[Dataset extract]
— Begin —

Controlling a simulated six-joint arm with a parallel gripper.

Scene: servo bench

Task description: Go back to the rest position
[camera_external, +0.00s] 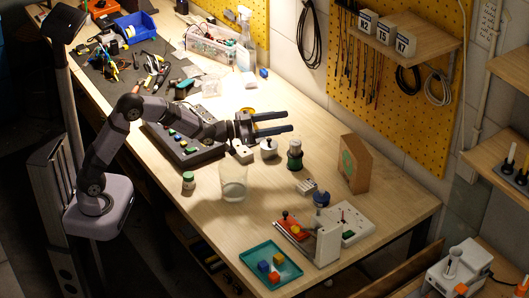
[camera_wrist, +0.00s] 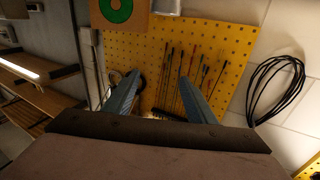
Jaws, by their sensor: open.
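My gripper (camera_external: 291,122) is held level above the middle of the bench in the external view, its two long fingers parallel and pointing right. The fingers are apart with nothing between them. In the wrist view my gripper (camera_wrist: 160,92) also shows open, with its two blue-grey fingers facing the yellow pegboard (camera_wrist: 225,50). My arm reaches out from its base at the bench's left side, with the elbow raised.
A cardboard box (camera_external: 355,165), a teal tray (camera_external: 271,264) and a button panel (camera_external: 187,140) also sit on the bench. The air around the gripper is clear.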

— End —

[Job] Return the listing above unchanged, apart from dropping its pictures.

[Full answer]
Controlling a simulated six-joint arm with a parallel gripper.

Scene: servo bench

Task description: Go back to the rest position
[camera_external, +0.00s] 
[camera_wrist, +0.00s] 
Jaws, by their sensor: open.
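My gripper (camera_external: 291,122) is held level above the middle of the bench in the external view, its two long fingers parallel and pointing right. The fingers are apart with nothing between them. In the wrist view my gripper (camera_wrist: 160,92) also shows open, with its two blue-grey fingers facing the yellow pegboard (camera_wrist: 225,50). My arm reaches out from its base at the bench's left side, with the elbow raised.
A cardboard box (camera_external: 355,165), a teal tray (camera_external: 271,264) and a button panel (camera_external: 187,140) also sit on the bench. The air around the gripper is clear.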

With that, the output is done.